=== EXTRACTED RECORDS ===
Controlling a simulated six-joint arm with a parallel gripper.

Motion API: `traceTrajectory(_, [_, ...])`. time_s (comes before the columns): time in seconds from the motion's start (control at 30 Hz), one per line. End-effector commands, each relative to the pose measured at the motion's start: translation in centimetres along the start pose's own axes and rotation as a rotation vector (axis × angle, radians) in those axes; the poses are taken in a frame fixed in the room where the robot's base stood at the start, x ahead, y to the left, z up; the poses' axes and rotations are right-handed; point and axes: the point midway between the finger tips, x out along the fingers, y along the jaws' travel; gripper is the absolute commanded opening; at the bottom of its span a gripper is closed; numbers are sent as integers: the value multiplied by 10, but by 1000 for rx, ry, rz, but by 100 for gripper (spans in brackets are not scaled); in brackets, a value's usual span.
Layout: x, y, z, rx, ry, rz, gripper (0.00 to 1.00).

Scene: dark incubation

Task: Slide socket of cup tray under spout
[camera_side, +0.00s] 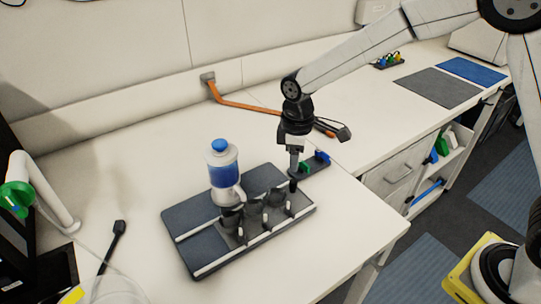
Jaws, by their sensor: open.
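The cup tray (232,234) is a grey plate with several dark cups in a row, lying on a dark board (186,218) with light rails. A dispenser bottle with a blue cap and blue liquid (222,170) stands over the tray's left end. Its spout (234,196) points down near the leftmost cup; whether it lines up with a socket I cannot tell. My gripper (294,178) is open and points down at the right end of the tray, close to the rightmost cup. Whether it touches the tray is unclear.
A small dark rack with green and blue items (314,163) sits just behind my gripper. An orange strip (246,104) lies along the back. A black handheld tool (117,230) lies at left. The table in front of the board is clear.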

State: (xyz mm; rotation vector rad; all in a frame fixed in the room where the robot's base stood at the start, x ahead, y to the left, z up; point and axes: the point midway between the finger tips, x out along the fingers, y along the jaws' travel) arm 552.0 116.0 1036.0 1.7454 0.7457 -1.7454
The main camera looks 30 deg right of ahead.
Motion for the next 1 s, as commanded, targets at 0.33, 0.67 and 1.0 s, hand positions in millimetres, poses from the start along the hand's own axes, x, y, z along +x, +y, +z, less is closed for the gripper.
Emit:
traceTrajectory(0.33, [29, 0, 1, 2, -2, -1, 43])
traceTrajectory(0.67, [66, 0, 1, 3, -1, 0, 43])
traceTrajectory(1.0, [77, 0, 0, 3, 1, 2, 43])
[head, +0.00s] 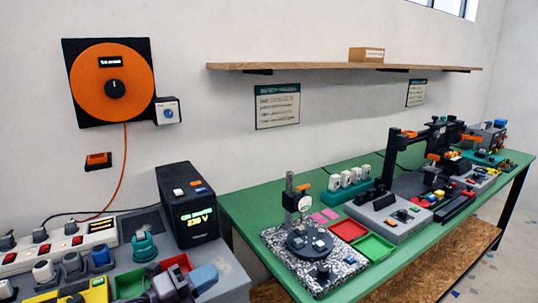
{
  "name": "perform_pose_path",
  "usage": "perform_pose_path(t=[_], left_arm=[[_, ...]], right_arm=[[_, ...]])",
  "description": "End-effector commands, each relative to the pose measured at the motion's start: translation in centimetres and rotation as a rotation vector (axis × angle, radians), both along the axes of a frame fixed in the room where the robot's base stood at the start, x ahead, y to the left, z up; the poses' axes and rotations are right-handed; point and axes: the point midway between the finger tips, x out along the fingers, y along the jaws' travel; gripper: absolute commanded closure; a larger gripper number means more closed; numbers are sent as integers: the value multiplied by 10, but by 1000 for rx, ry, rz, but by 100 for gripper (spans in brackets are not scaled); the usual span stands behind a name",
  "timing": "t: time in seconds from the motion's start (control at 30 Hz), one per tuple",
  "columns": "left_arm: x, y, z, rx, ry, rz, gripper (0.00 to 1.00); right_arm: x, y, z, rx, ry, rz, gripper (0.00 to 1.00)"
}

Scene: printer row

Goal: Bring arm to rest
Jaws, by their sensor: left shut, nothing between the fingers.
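My left gripper (172,287) shows at the bottom edge of the head view. It is shut and empty, low over the grey bench top beside the red and green trays. Most of my left arm is out of the picture. My right gripper is not in view.
A black display box (188,204) and a power strip (60,245) stand on the left bench. On the green table (245,205) are a speckled stone base (300,262) with a dial gauge, red and green trays, and a black-armed machine (390,165). A wooden shelf (330,66) hangs above.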

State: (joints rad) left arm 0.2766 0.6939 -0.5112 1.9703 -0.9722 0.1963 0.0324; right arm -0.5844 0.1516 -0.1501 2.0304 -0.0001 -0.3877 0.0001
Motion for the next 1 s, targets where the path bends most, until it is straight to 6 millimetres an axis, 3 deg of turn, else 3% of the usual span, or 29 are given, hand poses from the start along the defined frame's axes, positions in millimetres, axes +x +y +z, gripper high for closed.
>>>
===
== TASK ==
Set down every entry word for word, but omit the pictures.

== ANSWER TO THIS PROBLEM ==
Controlling a simulated six-joint arm with a parallel gripper.

Motion API: `traceTrajectory(_, [_, ...])`. time_s (comes before the columns): time in seconds from the motion's start (control at 30 Hz), one per line. End-effector commands, each relative to the pose measured at the motion's start: translation in centimetres along the start pose's own axes and rotation as a rotation vector (axis × angle, radians) in those axes; the poses are taken in a frame fixed in the room where the robot's base stood at the start, x ahead, y to the left, z up; the poses' axes and rotations are right-handed; point and axes: the point midway between the finger tips, x out along the fingers, y along the jaws' travel; gripper is the absolute commanded opening; at the bottom of its span a gripper is closed; numbers are sent as integers: the value multiplied by 10, but by 1000 for rx, ry, rz, but by 100 for gripper (spans in brackets are not scaled); in brackets, a value's usual span.
Layout: x, y, z, rx, ry, rz, gripper (0.00 to 1.00).

Scene: dark incubation

Task: Slide socket of cup tray under spout
[camera_side, +0.00s] 
Jaws, by their sensor: open.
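The cup tray (232,234) is a grey plate with several dark cups in a row, lying on a dark board (186,218) with light rails. A dispenser bottle with a blue cap and blue liquid (222,170) stands over the tray's left end. Its spout (234,196) points down near the leftmost cup; whether it lines up with a socket I cannot tell. My gripper (294,178) is open and points down at the right end of the tray, close to the rightmost cup. Whether it touches the tray is unclear.
A small dark rack with green and blue items (314,163) sits just behind my gripper. An orange strip (246,104) lies along the back. A black handheld tool (117,230) lies at left. The table in front of the board is clear.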

State: (xyz mm; rotation vector rad; all in a frame fixed in the room where the robot's base stood at the start, x ahead, y to the left, z up; point and axes: the point midway between the finger tips, x out along the fingers, y along the jaws' travel) arm 552.0 116.0 1036.0 1.7454 0.7457 -1.7454
The main camera looks 30 deg right of ahead.
Motion for the next 1 s, as commanded, targets at 0.33, 0.67 and 1.0 s, hand positions in millimetres, poses from the start along the hand's own axes, x, y, z along +x, +y, +z, less is closed for the gripper.
Emit:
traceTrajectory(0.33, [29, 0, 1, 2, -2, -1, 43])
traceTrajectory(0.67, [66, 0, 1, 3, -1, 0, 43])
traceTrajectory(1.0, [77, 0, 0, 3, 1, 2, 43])
[head, +0.00s] 
{
  "name": "perform_pose_path",
  "usage": "perform_pose_path(t=[_], left_arm=[[_, ...]], right_arm=[[_, ...]])",
  "description": "End-effector commands, each relative to the pose measured at the motion's start: translation in centimetres and rotation as a rotation vector (axis × angle, radians), both along the axes of a frame fixed in the room where the robot's base stood at the start, x ahead, y to the left, z up; the poses' axes and rotations are right-handed; point and axes: the point midway between the finger tips, x out along the fingers, y along the jaws' travel; gripper: absolute commanded closure; a larger gripper number means more closed; numbers are sent as integers: the value multiplied by 10, but by 1000 for rx, ry, rz, but by 100 for gripper (spans in brackets are not scaled); the usual span stands behind a name",
  "timing": "t: time in seconds from the motion's start (control at 30 Hz), one per tuple",
  "columns": "left_arm: x, y, z, rx, ry, rz, gripper (0.00 to 1.00); right_arm: x, y, z, rx, ry, rz, gripper (0.00 to 1.00)"
}

Scene: printer row

Goal: Bring arm to rest
Jaws, by their sensor: left shut, nothing between the fingers.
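My left gripper (172,287) shows at the bottom edge of the head view. It is shut and empty, low over the grey bench top beside the red and green trays. Most of my left arm is out of the picture. My right gripper is not in view.
A black display box (188,204) and a power strip (60,245) stand on the left bench. On the green table (245,205) are a speckled stone base (300,262) with a dial gauge, red and green trays, and a black-armed machine (390,165). A wooden shelf (330,66) hangs above.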

State: (joints rad) left arm 0.2766 0.6939 -0.5112 1.9703 -0.9722 0.1963 0.0324; right arm -0.5844 0.1516 -0.1501 2.0304 -0.0001 -0.3877 0.0001
Motion for the next 1 s, targets where the path bends most, until it is straight to 6 millimetres an axis, 3 deg of turn, else 3% of the usual span, or 29 are given, hand poses from the start along the defined frame's axes, positions in millimetres, axes +x +y +z, gripper high for closed.
>>>

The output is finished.